Foi no aprofundamento da parceria da associação de pequenos produtores de Vila Corina com o CEAS que Celene se envolveu diretamente no projeto de cercamento de nascentes.
“Cercamos duas nascentes e o objetivo era conscientizar o pessoal da comunidade da importância da preservação das nascentes, das árvores e das águas”, destaca.
A técnica em agroecologia relata que em sua comunidade, onde a produção é predominantemente de café, o pessoal utiliza muito veneno no manejo das lavouras e isso prejudica muito a natureza e a primeira nascente selecionada para o cercamento foi numa propriedade com essa característica. Depois de conversar com o produtor e convencê-lo da importância da proteção da nascente para ele próprio, realizou-se a ação com a comunidade e mais uma fonte de vida foi salva.

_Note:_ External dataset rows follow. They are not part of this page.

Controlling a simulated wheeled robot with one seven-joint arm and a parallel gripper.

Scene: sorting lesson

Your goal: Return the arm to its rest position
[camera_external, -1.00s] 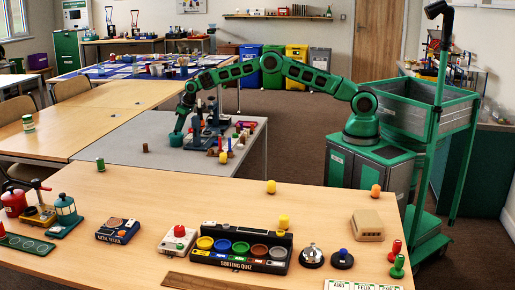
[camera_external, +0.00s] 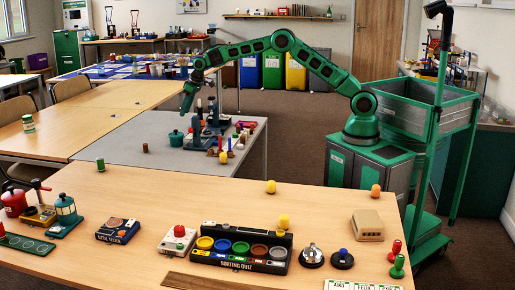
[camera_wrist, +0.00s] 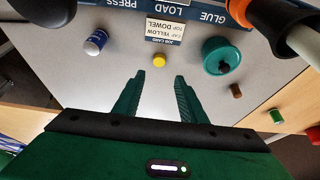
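My gripper (camera_external: 188,97) is raised above the grey table (camera_external: 125,147) in the external view, with my green arm arching back to its base on the right. In the wrist view my gripper's two green fingers (camera_wrist: 155,98) stand apart with nothing between them. Below and beyond the fingertips are a small yellow piece (camera_wrist: 159,60), a teal round pot with a dark knob (camera_wrist: 221,56) and a blue and white cylinder (camera_wrist: 96,41). The teal pot (camera_external: 176,138) also shows on the grey table in the external view.
A blue press (camera_wrist: 185,12) stands close by, with a label card (camera_wrist: 165,29) before it. The wooden table (camera_external: 200,195) in front holds a sorting quiz tray (camera_external: 238,262). Air around my arm looks clear.

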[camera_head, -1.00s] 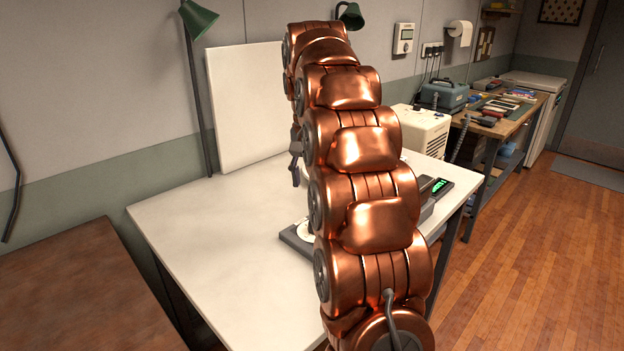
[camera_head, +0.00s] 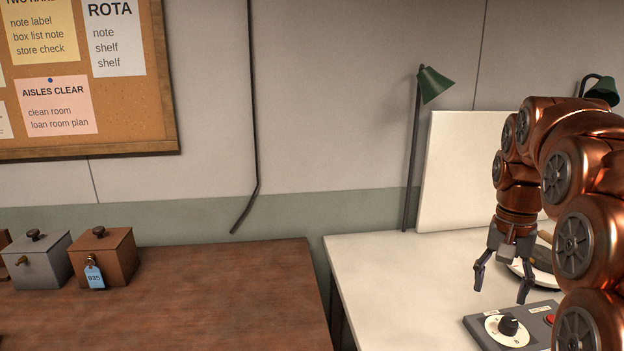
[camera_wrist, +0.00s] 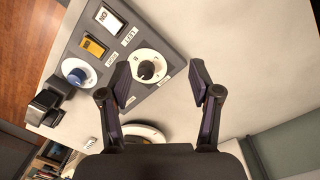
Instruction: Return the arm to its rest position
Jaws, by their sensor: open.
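My copper-coloured arm is at the right of the head view, bent over the white table (camera_head: 385,285). My gripper (camera_head: 502,297) hangs from it, pointing down, with its two fingers spread and nothing between them. In the wrist view my gripper (camera_wrist: 160,78) is also open and empty. A grey control box (camera_head: 535,318) with a dial (camera_head: 508,325) sits on the table just below the fingers. The wrist view shows the box's dial (camera_wrist: 147,70) beside the left finger, apart from it as far as I can tell.
A brown table (camera_head: 190,300) stands at the left, bearing a grey box (camera_head: 40,265) and a brown box (camera_head: 104,258) with a blue tag. A green lamp (camera_head: 434,86) and a white board (camera_head: 458,165) stand behind the white table. The white table's left part is bare.

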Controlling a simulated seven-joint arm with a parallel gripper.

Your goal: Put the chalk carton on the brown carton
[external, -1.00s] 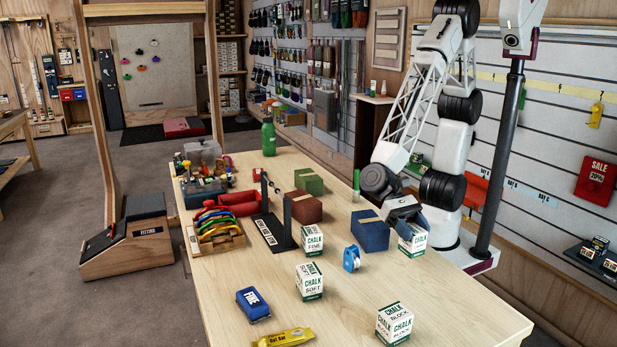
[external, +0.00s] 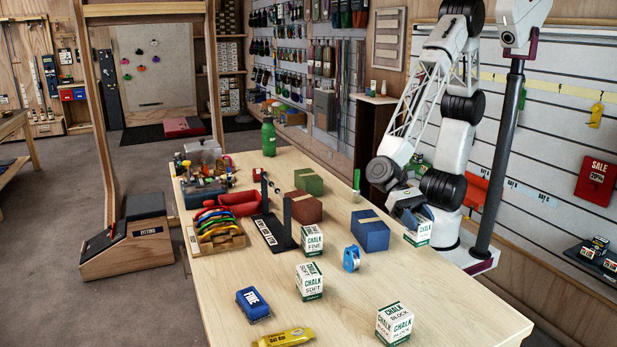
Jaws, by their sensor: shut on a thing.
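My gripper (external: 413,217) is shut on a white-and-green chalk carton (external: 418,236) at the right side of the table. The gripper's body covers the carton's upper left part. The carton appears slightly above the tabletop and a little tilted. The brown carton (external: 304,208) sits on the table left of my gripper, beyond the blue carton, and its top looks clear. Other chalk cartons stand on the table: one marked fine (external: 312,242), one marked soft (external: 310,281) and one marked block (external: 394,324).
A green carton (external: 309,181) is behind the brown one. A black stand (external: 276,233) is to its left. The front-right tabletop (external: 455,300) is clear.

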“Conversei com Edilene e disse, ‘temos que dar um jeito de cercar essa nascente’. A partir daí, fizemos um mutirão e cercamos a nascente e hoje, depois de quase um ano do cercamento, a água começou a brotar, cresceu a vegetação em volta da nascente e ela ficou protegida. A gente viu que voltou a vida da nascente, ou seja, foi muito interessante”, explica.
Celene também relata a experiência que teve com o cercamento de uma nascente na comunidade de Floresta, numa área onde cria-se gado e que antigamente tinha muita água, mas que com o desmatamento para fazer pastagem, o curso d’água secou. Depois do cercamento e proteção da nascente, a área deixou de ser pisoteada pelo gado e foram plantadas árvores em volta com mudas fornecidas pelo projeto.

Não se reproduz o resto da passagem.